He was also a supporter of the silliness my friends and I perpetrated on Twitter, and his agreement to write the introduction to our book is one we are still infinitely grateful for.
Thank you, Roger, for everything.
So Errol had been coming to the shop for years, popping in about once a month to pick up his holds, and calling me the next day with his Previews order. He had a health condition that slowly robbed him of his motor skills…early on he could still walk into the shop with the use of a cane, but in later years he was mostly wheelchair-bound: he was able to stand for brief periods of time, but certainly not walk.

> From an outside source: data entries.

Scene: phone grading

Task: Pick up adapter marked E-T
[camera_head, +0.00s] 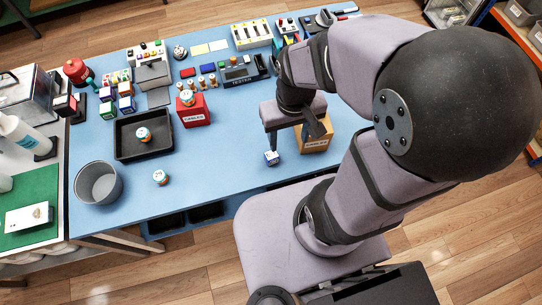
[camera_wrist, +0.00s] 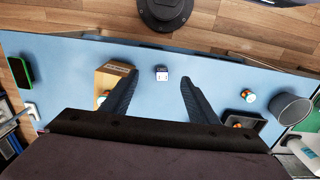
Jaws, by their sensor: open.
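A small white-and-blue cube (camera_head: 271,157), which looks like an adapter, stands alone on the blue table near its front edge. Its marking is too small to read. It also shows in the wrist view (camera_wrist: 161,73), in line with the gap between my fingers. My gripper (camera_wrist: 159,76) is open and empty, pointing down above the table, with the cube apart from both fingers. In the head view my gripper (camera_head: 292,134) is partly hidden by its own wrist. More small cubes (camera_head: 126,104) stand at the table's left; their markings are unreadable too.
A cardboard box (camera_head: 314,144) stands right beside the cube, close to one finger. A red box (camera_head: 193,117), a black tray (camera_head: 128,152), a grey bin (camera_head: 98,196) and a round labelled piece (camera_head: 160,178) stand farther left.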

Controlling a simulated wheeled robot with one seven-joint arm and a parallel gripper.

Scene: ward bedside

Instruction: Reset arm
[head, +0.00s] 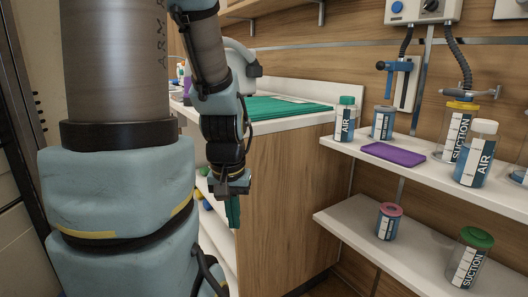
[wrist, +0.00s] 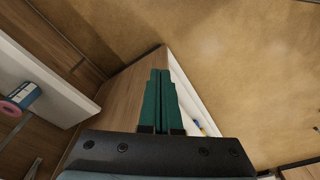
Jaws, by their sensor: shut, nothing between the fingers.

However, he was always cheerful and friendly, and we’d chat for quite a while during his visits, and he wasn’t shy about what he thought was good or bad about the directions the industry was heading. He loved Golden Age comics and Marvel’s Masterworks reprint volumes, and DC’s Archives and classic newspaper strip collections. He didn’t care for DC’s New 52 reboots at first, but was slowly trying out some of them as the collections began to be released.
He would pull out his typed list of books he’d preordered, and we’d go through it together and figure out which items were delayed, and which items were so delayed maybe we should just give up on them. We’d just kind of shake our heads at the scheduling issues, with a “so whaddaya gonna do?” bemused resignation.
He remembered me once mentioning that my mother was a big Betty Boop fan, and during one of his visits to our shop, he brought me a Betty Boop Monopoly game to give to her.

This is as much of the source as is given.